The Quotophiles

Writer Graham Greene once wrote, “People who like quotes love meaningless generalizations.”  Maybe so. But the Jolly Librarian has found solace in such meaningless generalizations for many years. I’ve also found that other people do as well. So for our Wednesday column this semester, we’re going to take our favorite quotations and put our own spin on them. 

Here’s the first one:

“Rather than admit a mistake, nations have gone to war, families have separated, and good people have sacrificed everything dear to them. Admitting that you were wrong is just another way of saying that you are wiser today than yesterday.”-– Don Ward

Our responses:

Colette: It always strikes me as strange that the things we all share as part of the human experience, like aging, and weakness and making mistakes are still things we are supposed to keep hidden or pretend aren’t happening at all.  You’d think if everyone experiences it at some time, we’d be more open to the concepts. Wouldn’t it be nice to just grow old as we all do, without commercial intervention, or to admit our mistakes and have others say, “I’ve been there. Thanks for owning it”?  

 I tend not to have difficulty admitting when I’m wrong, or when I’ve made a mistake (at least I didn’t that time back in 1998 when I made one :)). My difficulty tends to be in not overly kicking myself for it afterwards.  It’s not that I expect perfection from myself, I know better than that; I just hate it when I’ve been stupid.  I can forgive the stupidity of others much more readily than I can forgive it in myself.

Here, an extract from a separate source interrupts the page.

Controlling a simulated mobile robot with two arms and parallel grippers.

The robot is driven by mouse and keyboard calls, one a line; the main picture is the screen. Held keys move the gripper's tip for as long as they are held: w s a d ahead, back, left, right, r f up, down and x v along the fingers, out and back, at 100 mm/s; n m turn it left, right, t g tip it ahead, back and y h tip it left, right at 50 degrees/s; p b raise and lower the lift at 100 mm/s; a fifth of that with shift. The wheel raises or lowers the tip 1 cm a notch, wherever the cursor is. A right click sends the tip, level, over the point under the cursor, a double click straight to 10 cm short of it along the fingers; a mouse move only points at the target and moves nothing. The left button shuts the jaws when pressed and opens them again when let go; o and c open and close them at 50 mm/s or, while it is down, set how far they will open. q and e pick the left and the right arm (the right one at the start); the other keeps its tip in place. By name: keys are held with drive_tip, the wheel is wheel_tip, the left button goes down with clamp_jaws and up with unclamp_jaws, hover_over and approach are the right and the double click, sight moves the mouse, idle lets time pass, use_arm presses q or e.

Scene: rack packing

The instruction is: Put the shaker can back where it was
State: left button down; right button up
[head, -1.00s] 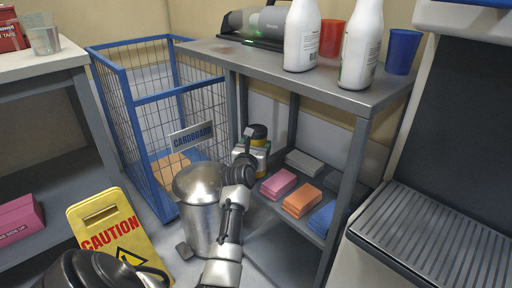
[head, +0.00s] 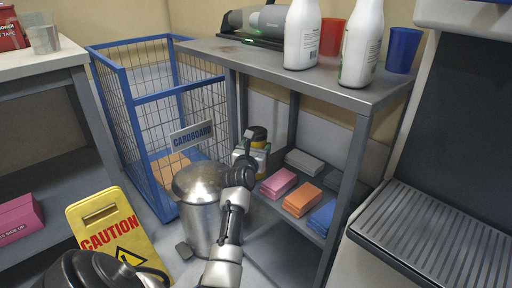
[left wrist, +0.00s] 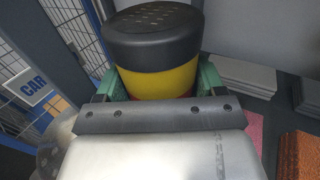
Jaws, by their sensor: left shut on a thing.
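The shaker can (head: 258,137) has a black perforated lid and a yellow body. It is partly hidden behind my left gripper (head: 252,158) in the head view, at the left end of the lower shelf (head: 268,205). In the left wrist view the can (left wrist: 153,45) stands between the green-padded fingers of my left gripper (left wrist: 153,88), which is shut on it. Its lower part is hidden, so I cannot tell whether it touches the shelf. My right gripper is not identifiable in view.
Pink (head: 278,183), orange (head: 301,199) and blue stacks lie on the lower shelf right of the can, with a grey stack (head: 304,162) behind. A steel bin (head: 202,215), a blue wire cage (head: 150,95) and a yellow caution sign (head: 108,228) stand left. Bottles stand on top.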

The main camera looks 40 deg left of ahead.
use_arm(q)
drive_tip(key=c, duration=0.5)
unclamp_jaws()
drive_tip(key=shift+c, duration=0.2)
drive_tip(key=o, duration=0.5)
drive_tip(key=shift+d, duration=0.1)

Emily: I don’t know who Don Ward is or what qualifies him to dispense wisdom; therefore, I cannot respond to this quote. (Emily is always the librarian. She is always critically judging her sources. I looked up Don Ward and couldn’t actually find who he is.)

Pam: I’m thankful I don’t have a lot of problems with ‘pride’ issues, which is what this is all about, really. I don’t mind admitting I’m wrong, unless I think I am Not wrong. Otherwise, I’d just as soon learn the truth of the matter and move on with things. 

Sally: I must be wise, because I admit mistakes all the time and I am always wrong.

Jolly Librarian: Once I was quite upset about something that had gone wrong in one of my classes. A colleague said, “Relax. You’re allowed to learn and get better just as much as the students are.” It made sense to me, and I felt foolish that I had not seen it before. Admitting mistakes is certainly a key to growth, but only if we look to see where we made the mistake and then try a different method next time. I see too many people who simply follow up a mistake by doing the same thing, only more of it. So my basic philosophy is this: Be willing to make mistakes. Be willing to admit those mistakes. And then make the necessary changes to prevent them from happening again.